Oray Eğin Sözcü’deki haftalık yazısında 40 yıldır gazetecilik mesleğine tecavüz ettiğiniz söylediği Cengiz Çandar’ın meslekten defolup gittiği için samimi biçimde Erdoğan’a teşekkür etti. İşte yazısı…
Cengiz Çandar’ın vedası
40 yıllık meslek ayıbı
Geçenlerde Cengiz Çandar T24 sitesine verdiği bir söyleşide kendince özeleştiri yapıyor. Cumhuriyet’ten Orhan Bursalı’nın deyimiyle özetleyebiliriz: “Toptan bir güruhun önde gelen bir temsilcisinin sefaletini okudum. Ne acıdım, ne üzüldüm, sadece mide bulantısına kapıldım.”
Radikal’in İnternet sitesi kapanınca Hürriyet’te yazdırılmadığı için öfkelenen Çandar böylece 40 yıllık meslek hayatını da bitirmiş. Bana kalırsa büyük bir temizlik oldu, oluyor. Gazetecilik ilkelerine tecavüz edilen ve kötüye kullanılan bir 40 yıl.
Bunun en büyük kanıtı da Hazal Özvarış’ın Balyoz ve Ergenekon davalarıyla ilgili sorduğu şu soru ve Çandar’ın yanıtı:
“Peki, davaya bir şekilde taraf olmuşken “Sonra teknik detaylar işin içine girdi, o benim işim değildi” demeye ne kadar hakkınız var? Gazeteci olarak yapmanız gereken, mide bulantınıza rağmen, belki onun da işaretiyle detayları öğrenmek değil miydi?” diye soruyor Özvarış.
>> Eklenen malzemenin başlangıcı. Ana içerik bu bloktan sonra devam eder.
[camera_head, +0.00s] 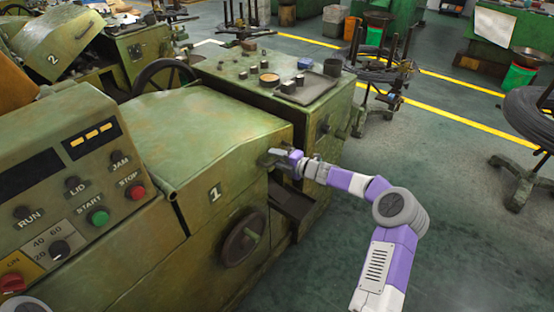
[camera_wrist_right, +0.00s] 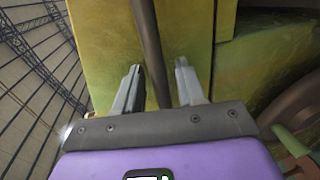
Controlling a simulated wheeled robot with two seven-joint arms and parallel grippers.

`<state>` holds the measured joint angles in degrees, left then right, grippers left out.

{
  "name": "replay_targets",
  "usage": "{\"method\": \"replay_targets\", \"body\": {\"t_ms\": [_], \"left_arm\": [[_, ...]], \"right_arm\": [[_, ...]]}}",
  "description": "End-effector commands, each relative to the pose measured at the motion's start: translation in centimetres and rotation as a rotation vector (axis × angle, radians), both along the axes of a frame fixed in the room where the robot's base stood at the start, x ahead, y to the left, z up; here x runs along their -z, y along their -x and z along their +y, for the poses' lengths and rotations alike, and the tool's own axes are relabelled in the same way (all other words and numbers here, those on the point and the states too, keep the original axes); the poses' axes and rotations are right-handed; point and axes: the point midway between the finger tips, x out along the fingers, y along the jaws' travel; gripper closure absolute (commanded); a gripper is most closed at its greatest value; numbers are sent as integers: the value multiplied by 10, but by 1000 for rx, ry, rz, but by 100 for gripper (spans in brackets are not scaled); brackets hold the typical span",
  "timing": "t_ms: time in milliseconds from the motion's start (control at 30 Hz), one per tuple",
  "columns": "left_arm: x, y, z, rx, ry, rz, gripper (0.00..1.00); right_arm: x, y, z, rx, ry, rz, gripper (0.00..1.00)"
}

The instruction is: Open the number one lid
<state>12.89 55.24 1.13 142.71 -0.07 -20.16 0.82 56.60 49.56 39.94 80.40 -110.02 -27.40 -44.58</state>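The number one lid (camera_head: 200,130) is a green, worn metal cover on the machine marked 1 in the head view. It lies closed. My right gripper (camera_head: 270,157) is at the lid's right front corner, with the arm reaching in from the right. In the right wrist view the right gripper (camera_wrist_right: 158,68) has its fingers apart. My left gripper is not in view.
A handwheel (camera_head: 243,238) is below the lid. The machine top behind holds small parts and a tray (camera_head: 308,88). Open floor (camera_head: 450,220) lies to the right.

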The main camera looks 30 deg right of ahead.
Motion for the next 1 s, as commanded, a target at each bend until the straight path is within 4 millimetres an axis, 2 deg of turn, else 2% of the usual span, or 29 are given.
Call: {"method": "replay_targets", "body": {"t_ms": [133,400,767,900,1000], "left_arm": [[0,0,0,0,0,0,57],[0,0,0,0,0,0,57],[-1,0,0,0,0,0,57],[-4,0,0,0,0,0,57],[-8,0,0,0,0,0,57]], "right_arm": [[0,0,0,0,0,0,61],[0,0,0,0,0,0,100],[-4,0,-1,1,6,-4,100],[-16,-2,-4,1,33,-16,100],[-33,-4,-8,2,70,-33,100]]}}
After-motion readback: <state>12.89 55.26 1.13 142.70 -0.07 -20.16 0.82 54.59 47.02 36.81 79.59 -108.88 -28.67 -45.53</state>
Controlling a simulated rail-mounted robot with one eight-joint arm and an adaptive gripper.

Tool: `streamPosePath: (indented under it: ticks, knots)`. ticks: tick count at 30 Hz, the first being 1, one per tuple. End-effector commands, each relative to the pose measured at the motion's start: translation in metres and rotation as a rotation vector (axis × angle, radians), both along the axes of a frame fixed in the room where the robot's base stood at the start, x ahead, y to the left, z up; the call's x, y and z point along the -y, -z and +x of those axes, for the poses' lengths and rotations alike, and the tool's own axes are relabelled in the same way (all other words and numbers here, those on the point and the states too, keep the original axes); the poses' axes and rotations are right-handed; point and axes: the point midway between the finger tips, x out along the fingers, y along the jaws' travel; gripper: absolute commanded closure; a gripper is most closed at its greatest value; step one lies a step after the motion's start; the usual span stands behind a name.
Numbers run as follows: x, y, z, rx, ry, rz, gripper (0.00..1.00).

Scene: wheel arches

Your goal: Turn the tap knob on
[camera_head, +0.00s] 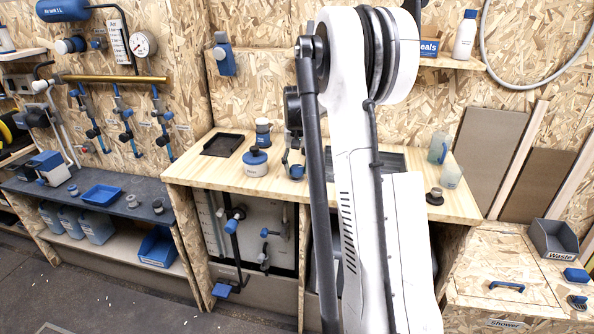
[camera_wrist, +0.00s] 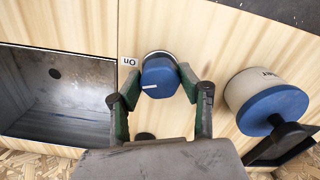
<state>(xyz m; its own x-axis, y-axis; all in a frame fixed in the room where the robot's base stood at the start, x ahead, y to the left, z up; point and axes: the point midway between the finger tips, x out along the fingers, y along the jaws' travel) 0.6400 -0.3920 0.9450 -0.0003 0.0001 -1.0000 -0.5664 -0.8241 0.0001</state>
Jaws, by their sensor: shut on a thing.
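The blue tap knob (camera_wrist: 159,77) stands on the pale wooden counter in the wrist view, with a white mark on its face pointing left. A small "On" label (camera_wrist: 131,62) lies beside it, up and to the left of the mark. My gripper (camera_wrist: 157,84) is shut on the knob, with one green-lined finger at its left and one at its right. In the head view my own arm covers much of the counter around the knob.
A cream pot with a blue lid (camera_wrist: 262,98) stands close to the right of my gripper in the wrist view. A metal basin (camera_wrist: 65,95) is sunk in the counter at left. Cups (camera_head: 444,160) stand at the counter's right end in the head view.

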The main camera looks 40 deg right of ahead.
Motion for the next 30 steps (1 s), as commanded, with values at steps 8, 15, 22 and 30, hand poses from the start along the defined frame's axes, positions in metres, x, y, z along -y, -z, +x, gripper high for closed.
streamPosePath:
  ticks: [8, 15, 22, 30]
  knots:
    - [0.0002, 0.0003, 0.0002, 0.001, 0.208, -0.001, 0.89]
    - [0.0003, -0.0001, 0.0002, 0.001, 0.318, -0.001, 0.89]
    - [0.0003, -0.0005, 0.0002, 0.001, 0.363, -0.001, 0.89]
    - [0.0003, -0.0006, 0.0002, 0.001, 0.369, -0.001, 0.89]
Arkasından ağıt yakılan 40 yıllık gazeteci Cengiz Çandar ne yanıt veriyor dersiniz?
“Gazetecilik, o meslek alanına giren her konunun ayrıntısıyla ilgilenilmesi gereken bir şey değil ki. Buna mecbur biri değilim ki. Benim asıl alanım, uluslararası politika, Orta Doğu vs. gibi konular. (…) Sürecin her teknik ayrıntısıyla ilgilenecek bir konumda ve bilgide değildim. Adliye muhabiri de değildim. O nedenle, mesleki anlamda ve bağlamda, bana yönelik bazı taleplerin bir zemini yok.”
Yuh. Türk basını 40 yıldır en temel gazetecilik ilkesini çiğneyen bir adamı besledi demektir bu. Birinci ağızdan gazeteci olmadığını, gazeteciliği bilmediğini itiraf ediyor Çandar. Neyse ki, 40 yılın sonunda bu ayıba son verildi. Basının kendi kendine ilk günden yapması gereken Cumhurbaşkanı Erdoğan sayesinde oldu; ne diyeyim teşekkürler.